#### Data shown:
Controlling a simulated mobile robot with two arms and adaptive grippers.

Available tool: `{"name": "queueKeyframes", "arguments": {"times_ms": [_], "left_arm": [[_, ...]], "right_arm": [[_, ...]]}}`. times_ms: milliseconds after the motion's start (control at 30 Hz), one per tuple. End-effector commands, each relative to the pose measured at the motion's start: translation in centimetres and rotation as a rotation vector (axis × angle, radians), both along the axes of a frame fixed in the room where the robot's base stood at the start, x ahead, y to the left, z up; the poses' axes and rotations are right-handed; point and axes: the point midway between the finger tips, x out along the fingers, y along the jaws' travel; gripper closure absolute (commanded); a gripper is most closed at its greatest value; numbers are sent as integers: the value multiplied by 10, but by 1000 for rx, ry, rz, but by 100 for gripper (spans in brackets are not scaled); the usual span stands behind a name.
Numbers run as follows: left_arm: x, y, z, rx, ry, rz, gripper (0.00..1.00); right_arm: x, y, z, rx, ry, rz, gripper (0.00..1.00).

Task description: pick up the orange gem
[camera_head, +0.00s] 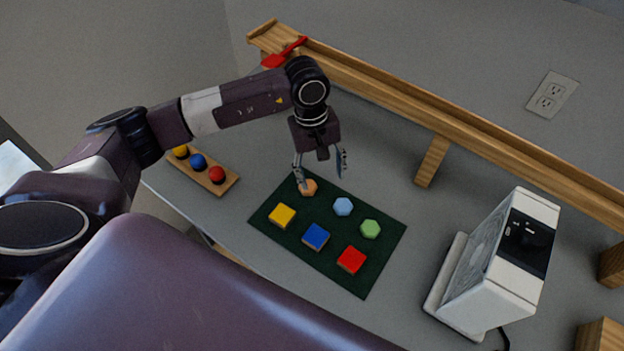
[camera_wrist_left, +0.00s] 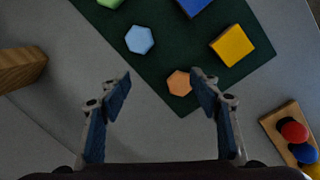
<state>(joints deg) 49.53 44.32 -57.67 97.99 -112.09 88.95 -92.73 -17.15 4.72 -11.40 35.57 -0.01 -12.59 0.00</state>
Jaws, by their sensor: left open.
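The orange gem (camera_head: 309,187) is a small hexagonal piece near the far left corner of the dark green mat (camera_head: 283,244). In the left wrist view the orange gem (camera_wrist_left: 179,83) lies near a mat corner, ahead of the fingertips and nearer the right-hand finger. My left gripper (camera_head: 321,172) is open and empty above that end of the mat. One finger partly overlaps the gem in the head view. Both open fingers of the left gripper (camera_wrist_left: 160,82) show in the left wrist view. My right gripper is not in view.
Light blue (camera_head: 342,206) and green (camera_head: 369,229) hexagons and yellow (camera_head: 282,215), blue (camera_head: 315,237) and red (camera_head: 351,259) squares share the mat. A wooden peg board (camera_head: 229,186) stands left, a white machine (camera_head: 502,263) right, a wooden shelf (camera_head: 440,118) behind.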

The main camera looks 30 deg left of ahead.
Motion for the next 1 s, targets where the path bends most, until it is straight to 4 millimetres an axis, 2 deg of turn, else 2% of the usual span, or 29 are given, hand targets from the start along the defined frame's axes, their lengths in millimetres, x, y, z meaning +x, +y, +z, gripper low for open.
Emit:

#### What the task asks:
Give every line of the material that includes the string "where".

#### Response to the task:
Available tool: `{"name": "queueKeyframes", "arguments": {"times_ms": [_], "left_arm": [[_, ...]], "right_arm": [[_, ...]]}}`. times_ms: milliseconds after the motion's start (control at 30 Hz), one per tuple. End-effector commands, each relative to the pose measured at the motion's start: translation in centimetres and rotation as a rotation vector (axis × angle, radians), both along the axes of a frame fixed in the room where the robot's base stood at the start, x ahead, y to the left, z up; the poses' axes and rotations are right-handed; point and axes: the point midway between the finger tips, x out along the fingers, y along the jaws' travel; gripper closure absolute (commanded); a gripper is most closed at its greatest value; numbers are sent as integers: the value multiplied by 10, but by 1000 for rx, ry, rz, but by 100 for gripper (spans in brackets are not scaled); the usual span stands behind a name.
Motion for the next 1 s, targets where the path bends most, until it is straight to 4 millimetres an axis, 2 deg of turn, else 2% of the usual span, or 29 are given, hand targets from the start along the defined frame's axes, their lengths in millimetres, x, y, z meaning +x, +y, +z, gripper low for open.

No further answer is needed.